(Items listed in a dataset)
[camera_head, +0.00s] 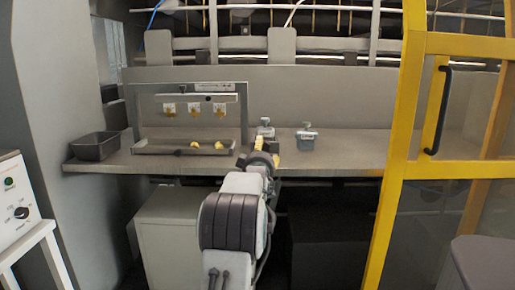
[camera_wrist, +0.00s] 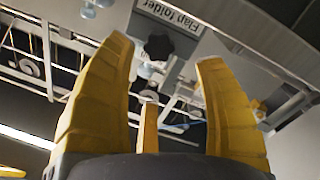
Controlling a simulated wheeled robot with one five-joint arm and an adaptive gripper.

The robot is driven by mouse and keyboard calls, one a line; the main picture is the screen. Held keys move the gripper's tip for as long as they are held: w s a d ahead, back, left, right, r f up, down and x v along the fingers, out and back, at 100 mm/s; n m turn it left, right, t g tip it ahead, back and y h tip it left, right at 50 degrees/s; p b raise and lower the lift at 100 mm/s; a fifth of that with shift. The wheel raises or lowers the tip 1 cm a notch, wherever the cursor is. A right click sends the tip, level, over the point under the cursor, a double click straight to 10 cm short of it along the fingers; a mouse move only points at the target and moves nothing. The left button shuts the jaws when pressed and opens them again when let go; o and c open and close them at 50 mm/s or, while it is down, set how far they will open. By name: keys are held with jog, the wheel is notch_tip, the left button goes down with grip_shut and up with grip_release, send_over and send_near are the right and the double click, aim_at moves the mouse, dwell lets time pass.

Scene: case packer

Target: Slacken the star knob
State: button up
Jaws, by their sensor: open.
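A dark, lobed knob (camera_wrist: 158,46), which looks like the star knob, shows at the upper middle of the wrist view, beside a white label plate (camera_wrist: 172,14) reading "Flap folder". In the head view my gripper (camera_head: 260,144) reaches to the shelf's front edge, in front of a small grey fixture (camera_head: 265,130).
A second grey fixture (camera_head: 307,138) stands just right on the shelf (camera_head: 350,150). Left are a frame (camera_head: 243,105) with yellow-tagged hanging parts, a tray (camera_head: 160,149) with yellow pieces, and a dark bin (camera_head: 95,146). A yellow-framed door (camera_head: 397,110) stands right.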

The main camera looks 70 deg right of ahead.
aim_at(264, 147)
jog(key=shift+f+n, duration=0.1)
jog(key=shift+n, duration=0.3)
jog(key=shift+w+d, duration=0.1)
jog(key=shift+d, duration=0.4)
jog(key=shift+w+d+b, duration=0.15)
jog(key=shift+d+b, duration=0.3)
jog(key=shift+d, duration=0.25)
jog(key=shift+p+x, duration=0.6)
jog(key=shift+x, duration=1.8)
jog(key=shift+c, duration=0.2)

...

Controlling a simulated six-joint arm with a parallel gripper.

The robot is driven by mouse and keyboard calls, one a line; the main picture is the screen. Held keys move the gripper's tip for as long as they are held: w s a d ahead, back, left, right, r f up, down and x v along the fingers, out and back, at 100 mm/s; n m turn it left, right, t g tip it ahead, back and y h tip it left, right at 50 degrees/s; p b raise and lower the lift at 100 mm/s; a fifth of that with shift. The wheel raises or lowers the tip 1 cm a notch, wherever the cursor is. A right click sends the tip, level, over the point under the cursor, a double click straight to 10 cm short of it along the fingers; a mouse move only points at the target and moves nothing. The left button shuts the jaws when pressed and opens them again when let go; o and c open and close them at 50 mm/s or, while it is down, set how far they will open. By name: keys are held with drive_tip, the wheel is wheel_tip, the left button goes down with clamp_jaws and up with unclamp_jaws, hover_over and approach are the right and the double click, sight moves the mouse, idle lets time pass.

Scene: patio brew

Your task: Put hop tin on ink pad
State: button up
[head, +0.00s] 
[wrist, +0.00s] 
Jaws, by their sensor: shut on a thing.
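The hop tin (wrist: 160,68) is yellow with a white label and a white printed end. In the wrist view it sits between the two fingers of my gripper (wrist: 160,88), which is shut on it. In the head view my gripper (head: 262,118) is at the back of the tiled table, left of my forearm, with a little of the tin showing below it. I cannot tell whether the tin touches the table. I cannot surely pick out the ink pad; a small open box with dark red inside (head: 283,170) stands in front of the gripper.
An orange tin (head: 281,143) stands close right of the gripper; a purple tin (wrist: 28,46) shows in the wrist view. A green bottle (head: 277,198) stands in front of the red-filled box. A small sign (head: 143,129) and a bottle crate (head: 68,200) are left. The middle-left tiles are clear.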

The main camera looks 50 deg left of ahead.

==

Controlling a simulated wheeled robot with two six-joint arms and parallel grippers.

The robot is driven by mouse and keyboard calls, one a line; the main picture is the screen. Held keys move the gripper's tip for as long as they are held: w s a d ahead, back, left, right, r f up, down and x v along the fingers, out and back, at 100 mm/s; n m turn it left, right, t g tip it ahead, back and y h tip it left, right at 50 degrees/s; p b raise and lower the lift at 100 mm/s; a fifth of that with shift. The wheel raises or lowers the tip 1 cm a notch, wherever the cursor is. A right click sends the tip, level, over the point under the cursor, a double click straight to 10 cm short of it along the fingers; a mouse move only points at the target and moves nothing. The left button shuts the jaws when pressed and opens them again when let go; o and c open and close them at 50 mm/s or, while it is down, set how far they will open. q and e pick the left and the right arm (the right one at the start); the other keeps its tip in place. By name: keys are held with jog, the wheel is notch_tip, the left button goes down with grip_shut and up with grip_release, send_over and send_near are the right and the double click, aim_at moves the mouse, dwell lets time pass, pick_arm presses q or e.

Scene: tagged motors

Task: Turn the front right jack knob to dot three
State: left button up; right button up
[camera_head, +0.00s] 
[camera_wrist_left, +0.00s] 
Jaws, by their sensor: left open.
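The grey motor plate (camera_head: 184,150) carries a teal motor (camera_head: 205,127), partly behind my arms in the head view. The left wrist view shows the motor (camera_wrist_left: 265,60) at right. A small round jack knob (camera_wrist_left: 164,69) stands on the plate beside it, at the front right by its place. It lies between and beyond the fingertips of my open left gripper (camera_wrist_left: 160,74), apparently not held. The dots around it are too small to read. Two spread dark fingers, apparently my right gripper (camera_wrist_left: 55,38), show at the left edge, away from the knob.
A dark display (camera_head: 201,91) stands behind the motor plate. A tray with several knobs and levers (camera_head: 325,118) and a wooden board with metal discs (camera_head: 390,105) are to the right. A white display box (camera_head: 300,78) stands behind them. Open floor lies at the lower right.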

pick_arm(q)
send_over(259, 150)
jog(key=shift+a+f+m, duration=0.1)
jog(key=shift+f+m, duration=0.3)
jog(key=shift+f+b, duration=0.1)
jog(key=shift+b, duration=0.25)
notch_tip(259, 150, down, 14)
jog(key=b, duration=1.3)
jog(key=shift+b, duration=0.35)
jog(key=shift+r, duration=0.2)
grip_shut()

> [Directions]: The lines to extract from the data above begin with the line containing "[head, +0.00s]" and end with the line containing "The main camera looks 50 deg left of ahead.". Extract them exactly, including both.

> [Complete output]:
[head, +0.00s] 
[wrist, +0.00s] 
Jaws, by their sensor: shut on a thing.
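The hop tin (wrist: 160,68) is yellow with a white label and a white printed end. In the wrist view it sits between the two fingers of my gripper (wrist: 160,88), which is shut on it. In the head view my gripper (head: 262,118) is at the back of the tiled table, left of my forearm, with a little of the tin showing below it. I cannot tell whether the tin touches the table. I cannot surely pick out the ink pad; a small open box with dark red inside (head: 283,170) stands in front of the gripper.
An orange tin (head: 281,143) stands close right of the gripper; a purple tin (wrist: 28,46) shows in the wrist view. A green bottle (head: 277,198) stands in front of the red-filled box. A small sign (head: 143,129) and a bottle crate (head: 68,200) are left. The middle-left tiles are clear.

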The main camera looks 50 deg left of ahead.

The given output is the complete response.